Exercise brief |
Copy the data exactly; pictures stay out of the copy.

+--

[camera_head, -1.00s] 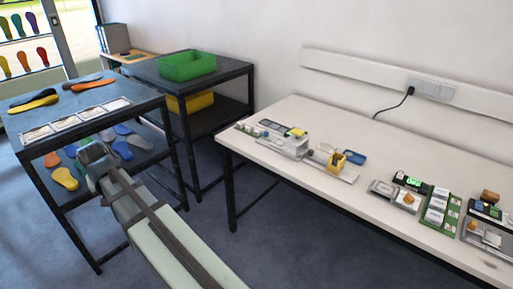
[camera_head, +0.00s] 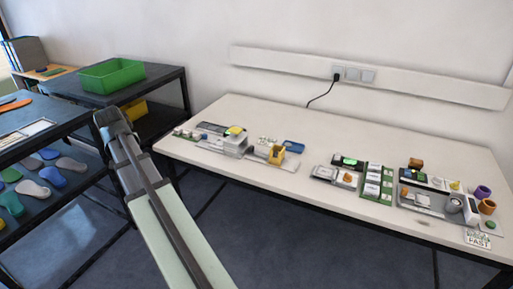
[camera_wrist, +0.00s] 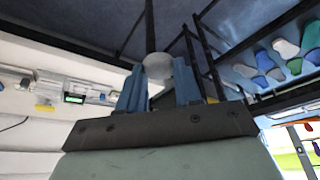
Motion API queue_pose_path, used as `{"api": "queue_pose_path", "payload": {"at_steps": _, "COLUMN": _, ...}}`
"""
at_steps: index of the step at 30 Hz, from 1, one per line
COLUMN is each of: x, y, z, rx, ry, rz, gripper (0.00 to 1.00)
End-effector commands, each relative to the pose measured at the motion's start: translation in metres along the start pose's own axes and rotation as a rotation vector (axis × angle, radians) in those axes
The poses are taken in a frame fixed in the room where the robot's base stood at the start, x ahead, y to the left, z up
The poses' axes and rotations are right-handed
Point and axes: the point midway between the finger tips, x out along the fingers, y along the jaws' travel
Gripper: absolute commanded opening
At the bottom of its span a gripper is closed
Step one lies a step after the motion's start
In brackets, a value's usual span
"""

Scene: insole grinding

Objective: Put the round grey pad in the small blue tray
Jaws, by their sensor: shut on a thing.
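The round grey pad (camera_wrist: 157,65) is held between the two blue fingertips of my gripper (camera_wrist: 158,78) in the wrist view. The jaws are shut on it, and it is in the air with nothing touching it from below.
A dark shelf with a green crate (camera_head: 111,75) and a rack of insoles (camera_head: 72,164) stand at left.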

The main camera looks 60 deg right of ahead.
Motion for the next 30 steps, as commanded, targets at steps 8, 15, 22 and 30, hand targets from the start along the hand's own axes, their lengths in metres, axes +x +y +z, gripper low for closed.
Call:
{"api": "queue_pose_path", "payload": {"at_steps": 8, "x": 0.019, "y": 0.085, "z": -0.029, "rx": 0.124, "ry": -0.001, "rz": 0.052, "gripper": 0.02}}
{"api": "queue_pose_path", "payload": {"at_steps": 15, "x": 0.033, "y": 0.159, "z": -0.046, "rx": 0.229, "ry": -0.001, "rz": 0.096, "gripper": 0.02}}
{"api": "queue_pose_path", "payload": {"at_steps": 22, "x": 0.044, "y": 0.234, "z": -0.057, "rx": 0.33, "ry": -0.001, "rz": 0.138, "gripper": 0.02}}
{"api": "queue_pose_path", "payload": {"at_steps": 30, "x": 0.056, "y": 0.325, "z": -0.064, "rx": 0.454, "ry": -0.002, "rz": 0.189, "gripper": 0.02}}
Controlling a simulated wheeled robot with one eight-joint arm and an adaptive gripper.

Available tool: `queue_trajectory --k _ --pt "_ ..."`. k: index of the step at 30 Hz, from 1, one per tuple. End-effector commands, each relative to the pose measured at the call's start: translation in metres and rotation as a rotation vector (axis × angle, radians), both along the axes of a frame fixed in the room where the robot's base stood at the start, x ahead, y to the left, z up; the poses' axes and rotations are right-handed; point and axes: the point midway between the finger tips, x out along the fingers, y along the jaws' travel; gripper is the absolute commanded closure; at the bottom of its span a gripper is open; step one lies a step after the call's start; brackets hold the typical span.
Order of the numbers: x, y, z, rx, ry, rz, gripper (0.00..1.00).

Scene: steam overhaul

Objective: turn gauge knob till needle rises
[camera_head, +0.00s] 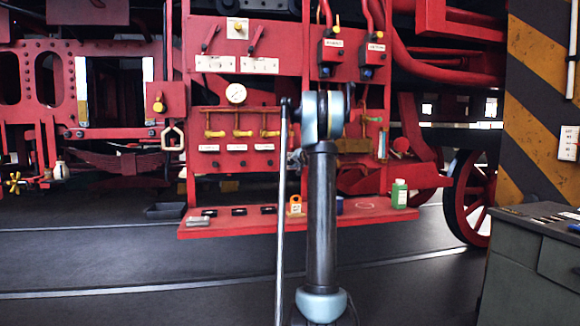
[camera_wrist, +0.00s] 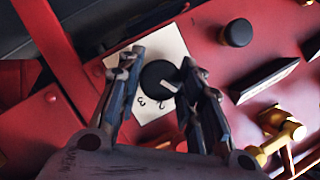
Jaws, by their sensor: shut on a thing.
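A black round knob (camera_wrist: 158,76) sits on a white plate (camera_wrist: 167,42) with dark numerals, of which a 3 and a 2 show, in the wrist view. My gripper (camera_wrist: 160,82) has one finger on each side of the knob and is shut on it. The right fingertip overlaps the knob's edge. A round white gauge (camera_head: 236,93) is on the red panel in the head view; its needle is too small to read. In the head view my arm hides the gripper and the gripped knob.
In the wrist view a second black knob (camera_wrist: 238,33) and a yellow fitting (camera_wrist: 280,135) stand to the right. A red bar runs along the left. In the head view a red shelf (camera_head: 240,228) carries a green bottle (camera_head: 399,194). A grey cabinet (camera_head: 530,262) stands right.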

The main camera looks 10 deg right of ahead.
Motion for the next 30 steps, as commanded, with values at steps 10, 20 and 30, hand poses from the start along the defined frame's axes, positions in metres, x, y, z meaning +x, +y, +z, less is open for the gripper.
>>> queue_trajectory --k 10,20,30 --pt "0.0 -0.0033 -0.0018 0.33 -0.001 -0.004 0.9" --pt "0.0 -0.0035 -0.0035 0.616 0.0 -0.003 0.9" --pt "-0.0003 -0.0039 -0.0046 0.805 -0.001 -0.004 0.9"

+--

Response |
[camera_head, -1.00s] 
[camera_head, +0.00s] 
[camera_wrist, +0.00s] 
Motion API queue_pose_path, used as `{"api": "queue_pose_path", "payload": {"at_steps": _, "COLUMN": _, ...}}`
"""
at_steps: index of the step at 30 Hz, from 1, one per line
COLUMN is each of: x, y, z, rx, ry, rz, gripper (0.00 to 1.00)
End-effector commands, each relative to the pose measured at the motion's start: translation in metres along the start pose's own axes and rotation as a rotation vector (axis × angle, radians) in those axes
The poses are taken in a frame fixed in the room where the robot's base stood at the start, x ahead, y to the left, z up
The poses' axes and rotations are right-handed
Point and axes: the point midway between the finger tips, x out along the fingers, y along the jaws' travel
Gripper: absolute commanded opening
At the bottom of its span a gripper is closed
Step one lies a step after the motion's start
In brackets, a value's usual span
"""

Scene: insole grinding

Objective: Put the round grey pad in the small blue tray
Jaws, by their sensor: shut on a thing.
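The round grey pad (camera_wrist: 157,65) is held between the two blue fingertips of my gripper (camera_wrist: 158,78) in the wrist view. The jaws are shut on it, and it is in the air with nothing touching it from below.
A dark shelf with a green crate (camera_head: 111,75) and a rack of insoles (camera_head: 72,164) stand at left.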

The main camera looks 60 deg right of ahead.
Motion for the next 30 steps, as commanded, targets at steps 8, 15, 22 and 30, hand targets from the start along the hand's own axes, their lengths in metres, axes +x +y +z, gripper low for closed.
Call:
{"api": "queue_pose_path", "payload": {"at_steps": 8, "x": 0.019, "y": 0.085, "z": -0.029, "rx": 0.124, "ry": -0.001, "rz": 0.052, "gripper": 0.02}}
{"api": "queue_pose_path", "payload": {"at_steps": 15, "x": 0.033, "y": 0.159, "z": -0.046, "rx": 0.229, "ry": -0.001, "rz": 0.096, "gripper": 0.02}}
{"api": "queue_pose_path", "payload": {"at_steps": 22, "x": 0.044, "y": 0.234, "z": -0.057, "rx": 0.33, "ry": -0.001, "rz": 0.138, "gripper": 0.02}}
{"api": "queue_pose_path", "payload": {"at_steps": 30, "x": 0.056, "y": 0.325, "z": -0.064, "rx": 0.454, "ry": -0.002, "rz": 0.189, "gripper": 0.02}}
Controlling a simulated wheeled robot with one eight-joint arm and an adaptive gripper.

Available tool: `queue_trajectory --k _ --pt "_ ..."`. k: index of the step at 30 Hz, from 1, one per tuple. End-effector commands, each relative to the pose measured at the call's start: translation in metres and rotation as a rotation vector (axis × angle, radians), both along the axes of a frame fixed in the room where the robot's base stood at the start, x ahead, y to the left, z up; the poses' axes and rotations are right-handed; point and axes: the point midway between the finger tips, x out along the fingers, y along the jaws' travel; gripper is the absolute commanded closure; at the bottom of its span a gripper is open; step one lies a step after the call's start; brackets hold the typical span.
Order of the numbers: x, y, z, rx, ry, rz, gripper (0.00..1.00).

Scene: steam overhaul

Objective: turn gauge knob till needle rises
[camera_head, +0.00s] 
[camera_wrist, +0.00s] 
Jaws, by their sensor: shut on a thing.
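A black round knob (camera_wrist: 158,76) sits on a white plate (camera_wrist: 167,42) with dark numerals, of which a 3 and a 2 show, in the wrist view. My gripper (camera_wrist: 160,82) has one finger on each side of the knob and is shut on it. The right fingertip overlaps the knob's edge. A round white gauge (camera_head: 236,93) is on the red panel in the head view; its needle is too small to read. In the head view my arm hides the gripper and the gripped knob.
In the wrist view a second black knob (camera_wrist: 238,33) and a yellow fitting (camera_wrist: 280,135) stand to the right. A red bar runs along the left. In the head view a red shelf (camera_head: 240,228) carries a green bottle (camera_head: 399,194). A grey cabinet (camera_head: 530,262) stands right.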

The main camera looks 10 deg right of ahead.
Motion for the next 30 steps, as commanded, with values at steps 10, 20 and 30, hand poses from the start along the defined frame's axes, positions in metres, x, y, z meaning +x, +y, +z, less is open for the gripper.
>>> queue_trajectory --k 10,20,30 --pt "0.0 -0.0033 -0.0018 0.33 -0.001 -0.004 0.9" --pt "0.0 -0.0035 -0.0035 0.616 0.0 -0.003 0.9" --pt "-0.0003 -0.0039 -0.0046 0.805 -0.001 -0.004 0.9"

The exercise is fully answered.